伝承 神武東征と建国



 神武東征(八咫烏の先導でヤマトへ向かう)絵画


1 はじめに

  2月11日は『建国記念の日』、国民の祝日に定められている。国民の常識になっているようだが、なぜ、この日が建国記念の日なのか。本当に国民は理解しているのだろうか。

 私は戦後教育を受けた一人で、戦前の紀元節を全く知らない。紀元節は、明治6年(1873年)祭日に定められ、大東亜戦争(太平洋戦争)の敗戦によって昭和23年(1948年)に廃止された。私が小学1年のときである。

 戦後の混乱期が去り、国内情勢が落ち着いた高度経済成長期に『建国記念日』を設置する案が国会に提出された。しかし、神武天皇の実在の真偽をめぐって紆余曲折し、昭和42年(1967年)『建国記念の日』として国民の祝日となった。

 振り返ってみれば、戦後教育で歴史を習い始めたのは中学生からだが、古代史を習った記憶はない。神話・伝承といえば、戦前の絵本で大国主命の「因幡の白兎」くらいしか覚えていない。まして、神武東征や紀元節など学ぶ機会はなかった。

 昭和42年『建国記念の日』が祝日になったとき、祭日が増えたことを喜びはしたが、「建国をしのび、国を愛する心を養う」といった制定の趣旨まで思いが及ばなかった。そんな私も、いつしか喜寿に近づきつつある。この頃、国民の一人として改めて日本建国の歴史を学び直し、その黎明期に想いを馳せてみようと思い立った。

 建国記念日は戦前、紀元節といわれた。『日本書紀』には、神武天皇が元旦に橿原に宮を建てたとある。明治政府は、神武天皇元年の元旦を太陽暦で計算したところ、BC660年2月11日となり、その日を紀元節に定めたという。

 歴史学からみればBC660年は弥生時代前期に当たる。果たして、この時代に日本は建国されたのだろうか?誰れしもが抱く疑問である。それはともかく日本人なら、たとえ神話・伝承であっても日本建国の歴史に関心を抱くことであろう。
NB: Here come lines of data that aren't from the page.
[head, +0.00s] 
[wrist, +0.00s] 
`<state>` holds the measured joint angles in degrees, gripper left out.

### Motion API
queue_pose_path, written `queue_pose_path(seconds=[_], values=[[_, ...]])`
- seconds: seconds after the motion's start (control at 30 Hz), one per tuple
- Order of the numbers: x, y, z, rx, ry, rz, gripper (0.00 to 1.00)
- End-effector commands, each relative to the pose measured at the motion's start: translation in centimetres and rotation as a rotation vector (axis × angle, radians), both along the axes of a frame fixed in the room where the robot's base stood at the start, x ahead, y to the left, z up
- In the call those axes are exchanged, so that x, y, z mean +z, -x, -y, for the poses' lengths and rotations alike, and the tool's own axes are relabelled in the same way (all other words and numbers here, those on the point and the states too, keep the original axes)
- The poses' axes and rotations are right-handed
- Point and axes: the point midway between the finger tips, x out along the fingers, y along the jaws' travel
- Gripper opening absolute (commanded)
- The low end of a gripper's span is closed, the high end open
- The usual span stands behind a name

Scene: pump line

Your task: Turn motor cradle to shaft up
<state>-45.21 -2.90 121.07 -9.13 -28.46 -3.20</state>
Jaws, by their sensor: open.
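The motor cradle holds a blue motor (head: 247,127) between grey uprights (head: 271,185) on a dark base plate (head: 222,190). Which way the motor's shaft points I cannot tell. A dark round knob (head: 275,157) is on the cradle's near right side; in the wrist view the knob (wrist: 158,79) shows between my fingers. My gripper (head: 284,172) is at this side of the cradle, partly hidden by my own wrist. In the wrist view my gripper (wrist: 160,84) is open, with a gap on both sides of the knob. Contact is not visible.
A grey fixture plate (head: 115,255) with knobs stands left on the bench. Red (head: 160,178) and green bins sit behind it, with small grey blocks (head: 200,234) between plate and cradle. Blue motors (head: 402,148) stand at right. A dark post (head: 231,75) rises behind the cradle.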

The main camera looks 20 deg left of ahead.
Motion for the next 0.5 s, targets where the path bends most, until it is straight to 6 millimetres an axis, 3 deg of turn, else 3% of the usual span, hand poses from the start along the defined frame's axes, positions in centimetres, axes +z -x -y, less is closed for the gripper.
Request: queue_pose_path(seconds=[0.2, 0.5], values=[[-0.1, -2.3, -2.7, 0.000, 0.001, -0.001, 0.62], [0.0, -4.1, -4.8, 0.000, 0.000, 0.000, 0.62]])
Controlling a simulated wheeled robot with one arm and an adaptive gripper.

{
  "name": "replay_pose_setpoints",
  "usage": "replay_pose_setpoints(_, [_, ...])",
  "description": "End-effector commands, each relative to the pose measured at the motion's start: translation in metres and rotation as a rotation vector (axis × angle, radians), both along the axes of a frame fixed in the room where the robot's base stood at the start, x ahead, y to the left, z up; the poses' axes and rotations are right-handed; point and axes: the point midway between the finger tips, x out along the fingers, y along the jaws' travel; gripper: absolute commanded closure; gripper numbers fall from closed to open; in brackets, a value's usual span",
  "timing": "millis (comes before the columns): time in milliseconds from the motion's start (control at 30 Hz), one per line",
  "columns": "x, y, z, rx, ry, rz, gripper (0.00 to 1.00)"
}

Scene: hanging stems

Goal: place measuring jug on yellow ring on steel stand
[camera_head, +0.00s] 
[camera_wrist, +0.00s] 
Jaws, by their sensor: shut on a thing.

 そこで神武東征と日本建国までを探求したいが、浅学菲才のため『日本書記』『古事記』を読んだことがない。従って、これから記す内容は、ほとんどが「古代からの伝言・日本建国」(八木荘司著・角川文庫)を読んで共感した部分を引用したものである。



2 古代の文献史料

 日本の古代を記した文献史料の代表は、言うまでもなく『古事記』『日本書紀』である。

 『古事記』は奈良時代の歴史書で三巻あり、天武天皇の勅命で稗田阿礼
(ひえだのあれ)が誦習(しょうしゅう)した帝紀や先代旧辞を、元明天皇の命により太安万侶(おおのやすまろ)が文章に記録したものという。

 これは和銅5年(西紀712年)に献進された日本最古の歴史書であるが、天皇による支配を正当化しようとしたもので、上巻は神代、中巻は神武天皇から応神天皇まで、下巻は仁徳天皇から推古天皇までの記事を収めてあり、神話、伝説、歌謡なども含まれている。

 一方、『日本書紀』も『古事記』同様、奈良時代最初の勅撰正史の歴史書であり、六国史の第一に挙げられ、30巻からなっている。舎人親王らの編により、養老4年(西紀720年)に成立した。

 資料として帝紀、旧辞のほか寺院の縁起、諸家の記録、中国、朝鮮の史料などを広く用い、神代から持統天皇までを漢文の編年体で記したものである。

3 天皇と大王の表記
 
「○○天皇」という呼び方は、奈良時代後期にできたもので、死後に贈る中国風の称号で[諡
(おくりな)]である。

 『日本書記』では神武天皇のことを神日本磐余彦尊
(かむやまといわれひこのみこと)、『古事記』では神倭伊波礼毘古命(かむやまといわれひこのみこと)、始馭天下之天皇(はつくにしらすすめらみこと)などと称している。

 奈良時代中期までは、天皇という言葉は使われず、大王が用いられていた。したがって、古代の表現によれば「○○大王」であったのであろう。

 しかし現代では、「天皇」号が成立してからの呼び方で「神武天皇」と記すのが一般的であるが、古代史に想いを馳せる意味から「天皇」を「大王」と記した箇所もある。